Bye, bye, Chuck,
Estaba preocupado por las consecuencias de no poder reintegrarte la deuda. Me amedrentaban tu mal humor proverbial, tus ganas de venganza, tu creencia certera de que te hurtaban el trono, tu demanda contra el inocente Brian Wilson por aquel plagio que solo era reverencia, la temible enseña de tu bandera: «el nombre de este juego es billete de dólar»…
Mi déficit era demasiado alto para un prestamista de pelo grasiento. El bulto de la navaja era aterrador.
Dabas un poco de miedo a pesar de que sembraste de luces azules todas las noches, mandaste de paseo a Beethoven, organizaste una rebelión contra el aburrimiento en las aulas, proclamaste el sexo como único ritmo —lo practicaste con chicas menores de edad y te encarcelaron porque eras negro—, gritaste contra el asco de la alienación adulta…
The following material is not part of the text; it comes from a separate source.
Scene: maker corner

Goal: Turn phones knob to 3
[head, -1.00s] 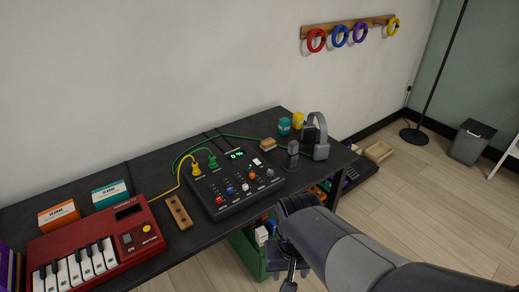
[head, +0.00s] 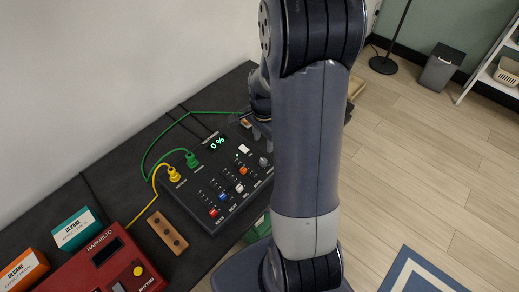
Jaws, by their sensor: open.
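The black mixer (head: 199,188) lies on the dark table, with a green display (head: 217,143) reading 0 %. The labels are too small to read, so I cannot tell for sure which is the phones knob. My gripper (head: 260,128) is over the far right part of the mixer, open, mostly hidden behind my own arm, and appears to hold nothing.
Yellow (head: 174,174) and green (head: 192,160) plugs with cables stand in the mixer's back left. A wooden block (head: 167,233) and red keyboard (head: 104,262) lie to the left, with teal (head: 75,229) and orange (head: 24,270) boxes behind. My arm hides the table's right end.
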Mucha lascivia, mucha dinamita.
Ningún rocker debería morir a los 90, cuando no sirves para nada. En cuanto tienes una entrada en las enciclopedias deberían omitirte. Tu vida, Chuck Berry, tu ilustre poemario de tres acordes, merecían premura y ningún aplazamiento.
Descansa, viejo. Hazlos bailar en el infierno como muñecos de trapo.